### Your objective
Print exactly what lies from the line with "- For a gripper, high" down to the line with "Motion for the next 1", counting both of those lines, but not the pictures.

------ Input data ------

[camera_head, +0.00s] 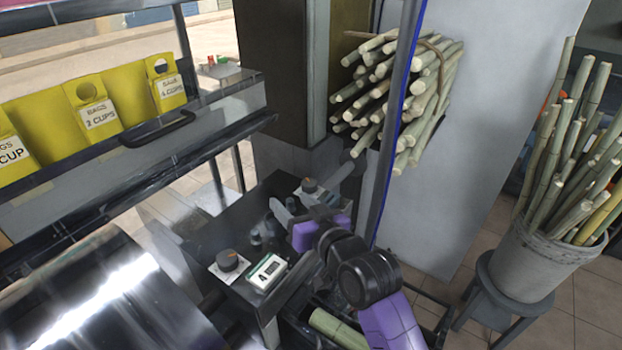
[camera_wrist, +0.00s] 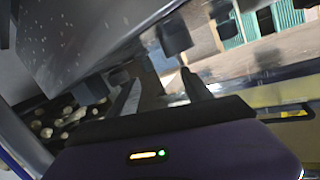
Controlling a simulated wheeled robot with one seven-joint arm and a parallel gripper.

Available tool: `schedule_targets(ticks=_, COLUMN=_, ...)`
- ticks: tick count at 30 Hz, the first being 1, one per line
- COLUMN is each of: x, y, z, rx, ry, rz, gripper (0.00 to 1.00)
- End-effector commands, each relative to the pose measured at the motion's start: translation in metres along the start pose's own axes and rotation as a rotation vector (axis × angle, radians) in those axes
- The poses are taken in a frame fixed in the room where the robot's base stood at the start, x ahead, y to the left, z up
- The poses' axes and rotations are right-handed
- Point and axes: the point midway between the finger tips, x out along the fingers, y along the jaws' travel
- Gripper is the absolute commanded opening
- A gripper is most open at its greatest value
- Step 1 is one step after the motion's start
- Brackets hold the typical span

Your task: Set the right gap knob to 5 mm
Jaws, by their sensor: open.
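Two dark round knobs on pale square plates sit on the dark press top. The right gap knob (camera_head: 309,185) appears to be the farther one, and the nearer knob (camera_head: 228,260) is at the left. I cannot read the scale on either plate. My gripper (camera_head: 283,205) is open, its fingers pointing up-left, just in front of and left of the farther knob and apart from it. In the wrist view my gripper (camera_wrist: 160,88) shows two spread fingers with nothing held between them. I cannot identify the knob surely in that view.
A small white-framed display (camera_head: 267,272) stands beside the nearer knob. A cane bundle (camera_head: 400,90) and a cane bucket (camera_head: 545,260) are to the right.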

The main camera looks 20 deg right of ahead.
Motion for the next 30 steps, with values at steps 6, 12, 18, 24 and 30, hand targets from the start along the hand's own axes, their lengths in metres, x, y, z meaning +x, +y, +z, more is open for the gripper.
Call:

------
------ Input data ------

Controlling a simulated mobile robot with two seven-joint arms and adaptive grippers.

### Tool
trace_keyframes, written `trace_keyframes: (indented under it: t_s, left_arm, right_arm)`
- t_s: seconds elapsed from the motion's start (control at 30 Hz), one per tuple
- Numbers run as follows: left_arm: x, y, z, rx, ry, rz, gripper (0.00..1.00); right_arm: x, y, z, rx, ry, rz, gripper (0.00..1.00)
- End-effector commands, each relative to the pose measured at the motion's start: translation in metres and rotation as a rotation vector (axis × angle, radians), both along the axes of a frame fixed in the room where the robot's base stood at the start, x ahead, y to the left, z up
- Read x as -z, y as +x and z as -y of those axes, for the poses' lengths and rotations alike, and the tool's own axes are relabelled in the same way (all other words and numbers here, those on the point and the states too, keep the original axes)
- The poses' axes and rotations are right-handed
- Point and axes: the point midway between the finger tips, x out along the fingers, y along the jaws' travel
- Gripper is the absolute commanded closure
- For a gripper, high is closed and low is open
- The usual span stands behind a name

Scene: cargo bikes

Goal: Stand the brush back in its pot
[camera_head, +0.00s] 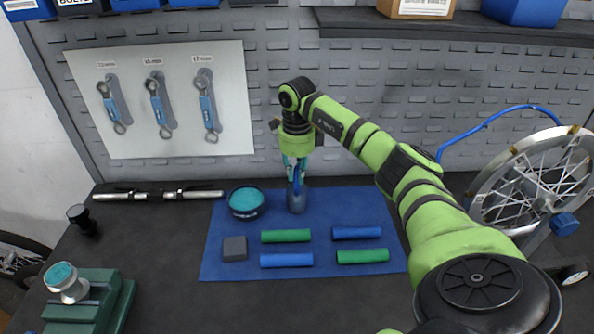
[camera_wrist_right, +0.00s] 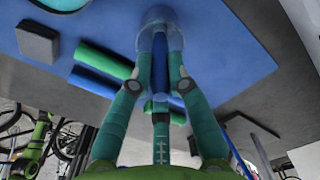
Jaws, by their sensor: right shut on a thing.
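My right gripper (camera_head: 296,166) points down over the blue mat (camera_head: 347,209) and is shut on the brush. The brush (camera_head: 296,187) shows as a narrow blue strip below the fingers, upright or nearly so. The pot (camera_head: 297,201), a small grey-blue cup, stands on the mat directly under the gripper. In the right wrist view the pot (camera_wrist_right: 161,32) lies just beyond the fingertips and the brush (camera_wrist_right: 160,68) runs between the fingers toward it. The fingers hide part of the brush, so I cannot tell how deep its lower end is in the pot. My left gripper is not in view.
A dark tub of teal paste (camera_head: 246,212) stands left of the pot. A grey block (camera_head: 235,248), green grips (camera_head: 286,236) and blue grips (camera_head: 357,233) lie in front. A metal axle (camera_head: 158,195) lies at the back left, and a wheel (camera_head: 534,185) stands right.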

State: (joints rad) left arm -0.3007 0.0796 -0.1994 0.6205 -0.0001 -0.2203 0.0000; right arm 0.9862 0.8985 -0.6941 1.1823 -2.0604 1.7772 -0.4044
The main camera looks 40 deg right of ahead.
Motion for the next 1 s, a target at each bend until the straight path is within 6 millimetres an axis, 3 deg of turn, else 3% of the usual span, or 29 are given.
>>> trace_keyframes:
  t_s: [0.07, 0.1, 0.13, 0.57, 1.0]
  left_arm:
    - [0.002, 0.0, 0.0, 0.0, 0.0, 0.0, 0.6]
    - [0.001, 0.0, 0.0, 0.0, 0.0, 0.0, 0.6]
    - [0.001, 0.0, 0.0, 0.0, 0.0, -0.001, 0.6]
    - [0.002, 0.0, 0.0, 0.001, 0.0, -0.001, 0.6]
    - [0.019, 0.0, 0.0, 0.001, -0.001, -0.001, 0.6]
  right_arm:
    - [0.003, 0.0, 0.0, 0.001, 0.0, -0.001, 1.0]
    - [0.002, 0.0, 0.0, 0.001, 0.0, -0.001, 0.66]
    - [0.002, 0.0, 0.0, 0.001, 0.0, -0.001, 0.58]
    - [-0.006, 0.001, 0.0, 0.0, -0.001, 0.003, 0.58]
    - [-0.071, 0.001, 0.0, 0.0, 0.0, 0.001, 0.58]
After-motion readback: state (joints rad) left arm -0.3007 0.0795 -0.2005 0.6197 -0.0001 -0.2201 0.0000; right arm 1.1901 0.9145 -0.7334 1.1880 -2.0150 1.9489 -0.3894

------

### Result
- For a gripper, high is closed and low is open
- The usual span stands behind a name

Scene: cargo bikes

Goal: Stand the brush back in its pot
[camera_head, +0.00s] 
[camera_wrist_right, +0.00s] 
Jaws, by their sensor: right shut on a thing.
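My right gripper (camera_head: 296,166) points down over the blue mat (camera_head: 347,209) and is shut on the brush. The brush (camera_head: 296,187) shows as a narrow blue strip below the fingers, upright or nearly so. The pot (camera_head: 297,201), a small grey-blue cup, stands on the mat directly under the gripper. In the right wrist view the pot (camera_wrist_right: 161,32) lies just beyond the fingertips and the brush (camera_wrist_right: 160,68) runs between the fingers toward it. The fingers hide part of the brush, so I cannot tell how deep its lower end is in the pot. My left gripper is not in view.
A dark tub of teal paste (camera_head: 246,212) stands left of the pot. A grey block (camera_head: 235,248), green grips (camera_head: 286,236) and blue grips (camera_head: 357,233) lie in front. A metal axle (camera_head: 158,195) lies at the back left, and a wheel (camera_head: 534,185) stands right.

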State: (joints rad) left arm -0.3007 0.0796 -0.1994 0.6205 -0.0001 -0.2203 0.0000; right arm 0.9862 0.8985 -0.6941 1.1823 -2.0604 1.7772 -0.4044
The main camera looks 40 deg right of ahead.
Motion for the next 1 s, a target at each bend until the straight path is within 6 millimetres an axis, 3 deg of turn, else 3% of the usual span, or 29 are given.

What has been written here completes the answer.